Tudo isso por quê? Nesta semana, em raro momento de desapego, dei em uma gaveta com 23 cadernetas telefônicas que vieram da UH, Claudia, Setenta, Realidade, Planeta, Ciência e Vida, Vogue. Por onde passei. Não é que em uma elas encontrei o fone de Gisele Bündchen? Liguei, deu em nada. Liguei ao acaso. Daisi, 35-28-64-13. Disquei. Uma voz masculina atendeu, eu disse meu nome, a voz rugiu: “Se pensa que ela é a mesma do seu tempo, esqueça”. O que aconteceu, passados tantos anos?
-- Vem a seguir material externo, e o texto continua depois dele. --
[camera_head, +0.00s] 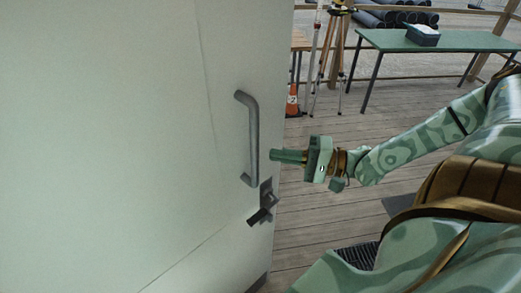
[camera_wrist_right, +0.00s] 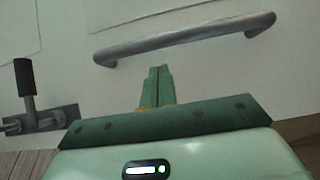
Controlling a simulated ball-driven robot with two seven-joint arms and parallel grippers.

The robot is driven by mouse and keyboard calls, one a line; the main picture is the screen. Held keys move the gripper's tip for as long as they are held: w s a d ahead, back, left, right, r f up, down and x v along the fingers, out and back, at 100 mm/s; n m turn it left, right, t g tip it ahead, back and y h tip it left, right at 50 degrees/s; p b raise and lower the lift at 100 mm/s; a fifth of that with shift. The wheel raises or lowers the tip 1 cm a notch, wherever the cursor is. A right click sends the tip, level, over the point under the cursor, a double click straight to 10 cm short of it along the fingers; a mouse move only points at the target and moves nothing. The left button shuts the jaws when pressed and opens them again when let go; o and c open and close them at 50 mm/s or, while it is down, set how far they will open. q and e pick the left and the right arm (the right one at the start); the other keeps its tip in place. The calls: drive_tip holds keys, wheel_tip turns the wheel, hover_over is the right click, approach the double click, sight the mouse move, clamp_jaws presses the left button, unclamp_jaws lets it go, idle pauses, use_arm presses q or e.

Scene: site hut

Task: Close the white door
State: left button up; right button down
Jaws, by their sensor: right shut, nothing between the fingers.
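The white door (camera_head: 120,130) fills the left half of the head view, with its free edge near the middle of the picture. A grey bar handle (camera_head: 252,138) is fixed near that edge. A lock with a dark lever (camera_head: 263,206) sits just below it. My right gripper (camera_head: 272,155) is shut and empty, its fingertips just right of the bar handle. In the right wrist view the shut fingers (camera_wrist_right: 158,72) point toward the door (camera_wrist_right: 60,70), below the bar handle (camera_wrist_right: 185,38); I cannot tell whether they touch anything. My left gripper is not in view.
Past the door's edge is a plank floor (camera_head: 310,215). A green table (camera_head: 450,41) with a dark box (camera_head: 422,36) stands at the back right. A tripod (camera_head: 336,45), an orange cone (camera_head: 293,100) and dark pipes (camera_head: 395,17) are also behind.

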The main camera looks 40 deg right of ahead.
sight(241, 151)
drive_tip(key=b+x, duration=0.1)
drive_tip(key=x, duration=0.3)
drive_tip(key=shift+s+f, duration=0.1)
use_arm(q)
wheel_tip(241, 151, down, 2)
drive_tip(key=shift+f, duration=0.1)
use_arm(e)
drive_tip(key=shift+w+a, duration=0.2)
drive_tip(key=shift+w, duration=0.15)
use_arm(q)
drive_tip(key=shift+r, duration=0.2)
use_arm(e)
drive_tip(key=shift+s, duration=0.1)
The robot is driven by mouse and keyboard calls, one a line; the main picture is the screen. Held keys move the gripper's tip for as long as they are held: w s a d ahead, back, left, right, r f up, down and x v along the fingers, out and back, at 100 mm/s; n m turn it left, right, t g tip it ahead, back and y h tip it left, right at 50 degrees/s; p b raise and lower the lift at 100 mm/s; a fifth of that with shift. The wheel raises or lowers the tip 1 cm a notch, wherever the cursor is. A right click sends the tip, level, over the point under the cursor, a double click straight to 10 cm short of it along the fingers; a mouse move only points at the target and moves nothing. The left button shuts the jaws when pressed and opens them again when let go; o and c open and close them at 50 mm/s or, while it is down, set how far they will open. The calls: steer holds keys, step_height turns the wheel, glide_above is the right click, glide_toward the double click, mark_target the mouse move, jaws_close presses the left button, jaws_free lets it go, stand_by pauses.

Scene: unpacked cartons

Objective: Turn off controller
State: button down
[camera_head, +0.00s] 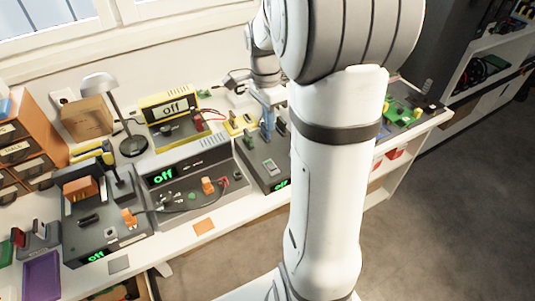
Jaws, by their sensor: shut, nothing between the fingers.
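Several control boxes stand in a row on the white bench, and I cannot tell which one is the controller. A dark box (269,163) below my gripper has a green "off" display at its front edge. My gripper (267,106) is shut and empty, over the back part of the dark box, close to a blue part. Whether it touches anything is unclear. My arm hides the right side of that box.
A grey desk lamp (101,86), a cardboard box (86,118) and an orange drawer cabinet (28,140) stand at the back left. A purple tray (42,277) lies front left. Green and yellow parts (403,112) lie right of my arm. Open floor is right.

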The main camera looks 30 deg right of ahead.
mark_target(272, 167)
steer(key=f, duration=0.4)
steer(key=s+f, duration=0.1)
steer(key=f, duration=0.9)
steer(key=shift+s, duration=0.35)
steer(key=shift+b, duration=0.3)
Logo imaginei um romance. O que se passou com pessoas que fizeram parte de nossas vidas e desapareceram? Um número, sem nome: 031, Belo Horizonte. Quem seria? Disquei, desliguei, lembrei: Roberto Drummond. Morreu. Teve um sonho a vida inteira, vender milhões de exemplares. O sucesso de Hilda Furacão deixou-o em transe. Um lutador. Deve ter mais de mil nomes nestas agendinhas de cor marrom, ensebadinhas. Vi número de Alda Lupo (porque nunca liguei para ela?), Bia Lessa, Antonio Tabucchi, Carmem Mayrink Veiga (021-551-11-79). Anselmo Duarte, Odete Lara, Juan Rulfo, Gunther Grass. E o daquela mulher que me traiu.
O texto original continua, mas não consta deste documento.